### DIRECTIONS FOR THIS TASK
Look through the data for the string "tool". Copy every line where it is found.

### RECORDS FOR THIS EXERCISE
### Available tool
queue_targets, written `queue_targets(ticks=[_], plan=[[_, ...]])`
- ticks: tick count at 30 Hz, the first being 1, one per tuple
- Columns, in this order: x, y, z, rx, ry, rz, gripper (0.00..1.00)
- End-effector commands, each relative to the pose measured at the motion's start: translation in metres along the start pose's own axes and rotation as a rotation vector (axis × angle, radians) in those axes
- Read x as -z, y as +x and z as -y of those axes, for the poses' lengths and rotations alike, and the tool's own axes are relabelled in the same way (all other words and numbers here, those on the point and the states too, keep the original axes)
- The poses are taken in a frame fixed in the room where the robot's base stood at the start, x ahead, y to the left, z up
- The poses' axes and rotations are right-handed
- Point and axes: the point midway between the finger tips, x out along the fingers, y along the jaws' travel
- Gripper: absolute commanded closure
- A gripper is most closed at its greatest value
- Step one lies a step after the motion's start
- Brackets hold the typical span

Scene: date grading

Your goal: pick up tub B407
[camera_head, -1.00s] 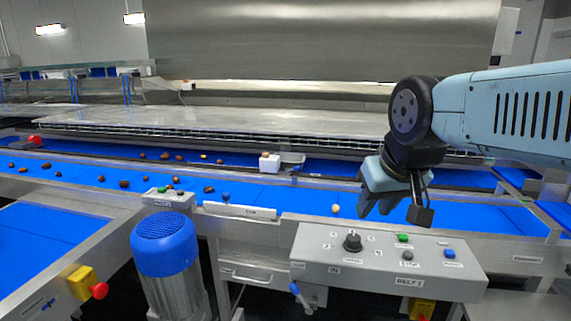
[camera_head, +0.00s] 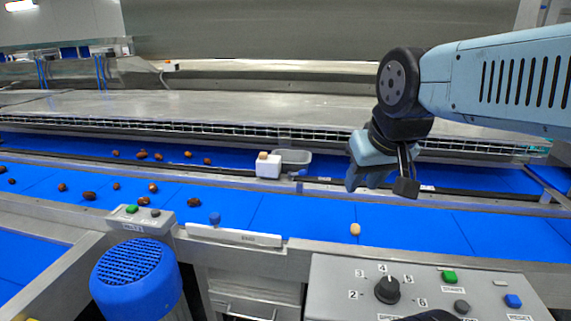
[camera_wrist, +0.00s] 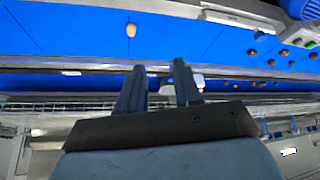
---
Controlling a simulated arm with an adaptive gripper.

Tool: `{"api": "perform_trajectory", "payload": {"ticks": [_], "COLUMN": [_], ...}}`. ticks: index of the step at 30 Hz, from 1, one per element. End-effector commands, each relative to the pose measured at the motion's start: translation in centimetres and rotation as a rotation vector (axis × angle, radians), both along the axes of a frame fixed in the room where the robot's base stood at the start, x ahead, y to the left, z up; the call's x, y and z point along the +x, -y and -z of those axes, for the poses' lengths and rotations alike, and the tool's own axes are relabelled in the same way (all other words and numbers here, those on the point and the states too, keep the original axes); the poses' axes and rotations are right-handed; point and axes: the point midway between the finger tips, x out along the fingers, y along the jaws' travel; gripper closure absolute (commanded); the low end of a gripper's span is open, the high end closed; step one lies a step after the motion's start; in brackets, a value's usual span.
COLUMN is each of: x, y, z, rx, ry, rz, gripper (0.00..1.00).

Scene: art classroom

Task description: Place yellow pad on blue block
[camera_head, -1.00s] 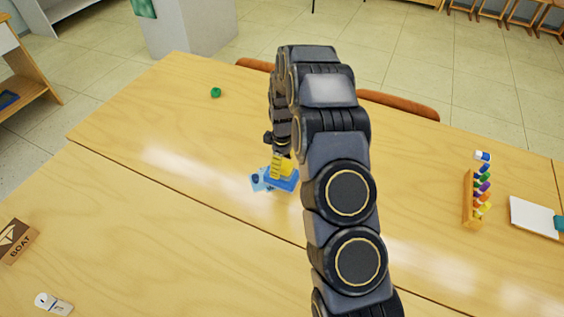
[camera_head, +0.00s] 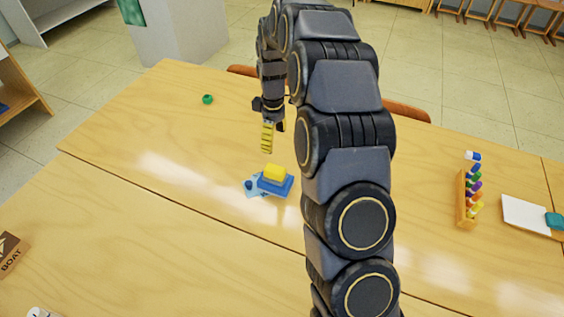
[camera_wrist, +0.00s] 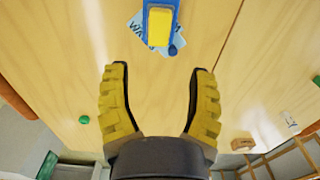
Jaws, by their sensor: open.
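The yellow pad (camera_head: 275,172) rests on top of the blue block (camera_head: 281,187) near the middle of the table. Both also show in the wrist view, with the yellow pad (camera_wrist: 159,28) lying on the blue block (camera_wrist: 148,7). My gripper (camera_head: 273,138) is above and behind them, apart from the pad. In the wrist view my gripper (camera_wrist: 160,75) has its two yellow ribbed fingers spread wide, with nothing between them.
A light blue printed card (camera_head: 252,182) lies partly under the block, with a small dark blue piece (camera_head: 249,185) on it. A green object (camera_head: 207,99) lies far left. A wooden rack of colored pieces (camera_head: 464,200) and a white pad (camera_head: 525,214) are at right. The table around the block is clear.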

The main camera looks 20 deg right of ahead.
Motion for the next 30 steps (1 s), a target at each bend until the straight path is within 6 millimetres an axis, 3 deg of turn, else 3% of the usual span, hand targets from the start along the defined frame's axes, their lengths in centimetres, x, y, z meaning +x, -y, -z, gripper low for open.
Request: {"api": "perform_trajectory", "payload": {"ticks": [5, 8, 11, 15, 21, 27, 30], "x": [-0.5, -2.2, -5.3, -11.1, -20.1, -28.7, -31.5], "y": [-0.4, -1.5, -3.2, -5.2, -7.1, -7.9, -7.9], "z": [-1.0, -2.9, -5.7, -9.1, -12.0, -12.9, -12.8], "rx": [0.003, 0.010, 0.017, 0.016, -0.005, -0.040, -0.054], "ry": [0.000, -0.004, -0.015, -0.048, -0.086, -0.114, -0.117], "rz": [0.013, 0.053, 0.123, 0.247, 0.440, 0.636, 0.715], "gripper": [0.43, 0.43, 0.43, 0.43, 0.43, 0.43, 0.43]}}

### FINISHED EXERCISE
### Available tool
- Read x as -z, y as +x and z as -y of those axes, for the poses' lengths and rotations alike, and the tool's own axes are relabelled in the same way (all other words and numbers here, those on the point and the states too, keep the original axes)
Tool: `{"api": "perform_trajectory", "payload": {"ticks": [_], "COLUMN": [_], ...}}`. ticks: index of the step at 30 Hz, from 1, one per element. End-effector commands, each relative to the pose measured at the motion's start: translation in centimetres and rotation as a rotation vector (axis × angle, radians), both along the axes of a frame fixed in the room where the robot's base stood at the start, x ahead, y to the left, z up; the call's x, y and z point along the +x, -y and -z of those axes, for the poses' lengths and rotations alike, and the tool's own axes are relabelled in the same way (all other words and numbers here, those on the point and the states too, keep the original axes); the poses' axes and rotations are right-handed; point and axes: the point midway between the finger tips, x out along the fingers, y along the jaws' travel; gripper closure absolute (commanded); the low end of a gripper's span is open, the high end closed; step one lies a step after the motion's start; in brackets, a value's usual span.

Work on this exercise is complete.